For archiving whole directory trees, ioda needs support of an external program. This can be written in any language and may work as pipeline or may generate temporary files. ioda can store additional information on each word. Beside the mandatories (source id, source position and a 16-bit-value for flags and other informations), each word can optionally have a timestamp and a 32-bit-value (insteadt of the 16-bit one).

Tailor-made Data Structures

The database structure of ioda consists of two or three parts, which are all designed by the author (non standard):

  1. The Bayer Baum, BTree, (*.btf): It stores all unique words, each poiting to...
  2. The Word occureny list (*.ocl): It stores information about the words, at least the file or database id (ie. unique key) as doubleword, the position (in word counts) in a word, the weight and an optional info byte. This can store information like "word is in title" or something else. ioda offers bigger data models for the occurency list, ie. for storing a timestamp in each word or a source information. This bigger structures are mainly used for ioda stand alone duties.
  3. The File reference list (*.ref) is used for stand alone service only. In this case, ioda manages the ids itself ("master mode") and the ids point to the entries in the fileref list (instead of getting ids from a master database). In the fileref list, a full path name is stored. It is possible to agree upon a base path at creating time of the ioda database which is a leading part of the full path and can be truncated (ie. a webserver root path) to avoid redundant information.

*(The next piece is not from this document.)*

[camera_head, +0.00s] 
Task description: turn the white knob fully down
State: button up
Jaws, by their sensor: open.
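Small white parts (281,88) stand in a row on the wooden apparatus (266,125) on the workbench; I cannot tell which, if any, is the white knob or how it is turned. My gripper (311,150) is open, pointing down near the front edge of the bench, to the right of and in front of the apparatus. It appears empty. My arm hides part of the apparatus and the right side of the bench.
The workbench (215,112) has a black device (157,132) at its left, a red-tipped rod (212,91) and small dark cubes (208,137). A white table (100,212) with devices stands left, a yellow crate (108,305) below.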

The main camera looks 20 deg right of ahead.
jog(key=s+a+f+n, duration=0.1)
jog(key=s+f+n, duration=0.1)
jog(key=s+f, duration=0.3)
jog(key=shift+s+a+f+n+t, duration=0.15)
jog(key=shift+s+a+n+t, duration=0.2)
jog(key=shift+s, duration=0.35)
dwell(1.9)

Program, Server, Library, CGI app and Interfaces for C, Perl, Python and PHP

From the source, four binaries can be builded:

  1. ioda as a command line programm (joda)
  2. ioda as a server for client/server communicating over TCP sockets (jodad)
  3. ioda as a linkable library (libjodafulltext.so). Interfaces to C, Perl, Python and PHP are published within the source package
  4. ioda as a CGI programm. This is only a trunc which does no HTML-formatting

Just running

ioda is in a productive environment ie. as full text index to a Wikipedia mirror: http://lexikon.rhein-zeitung.de. Try a query with wildard (*) to force a search or use this link as an example: ((Albert or Alfred) and.1 Einstein) and /^Quant.+sprung/) not Schrödinger.

Compiling and Installing

You can use the binares from the bin package immediatly under Linux. For compiling the sources, a Makefile is available in the source package. If you want to use the Perl and/or Python or PHP import modules, please install the source or the binary package first! To install all, your can extract the source package into one subdirectory. Call first "make" then "make install" from the master Makefile to do all in one. The Free Pascal Compiler ≥ 1.9.3 is needed (recent version is 2.0). Important: Switch the Delphi mode in the fpc config file on (-S2)! No other libraries are required for the binaries. At the moment, it is only guarantied that it runs under Linux. Under Windows, we have only tested read only until now. Theoretically it will be no or only little work to fit ioda for all other OS, which are supported by Free Pascal.

What is a ioda database?

We use the term "database" for the summary of all files of an ioda data collection. I.e. if you have indexed your webservers HTML files in a ioda database called "myserver", at least this ioda files makes the database: myserver.config, myserver.btf, myserver.ocl and eventually myserver.ref. The only file you have to edit manually is the config file, where you describe the properties of the database. There can be some more helper files, which are described below.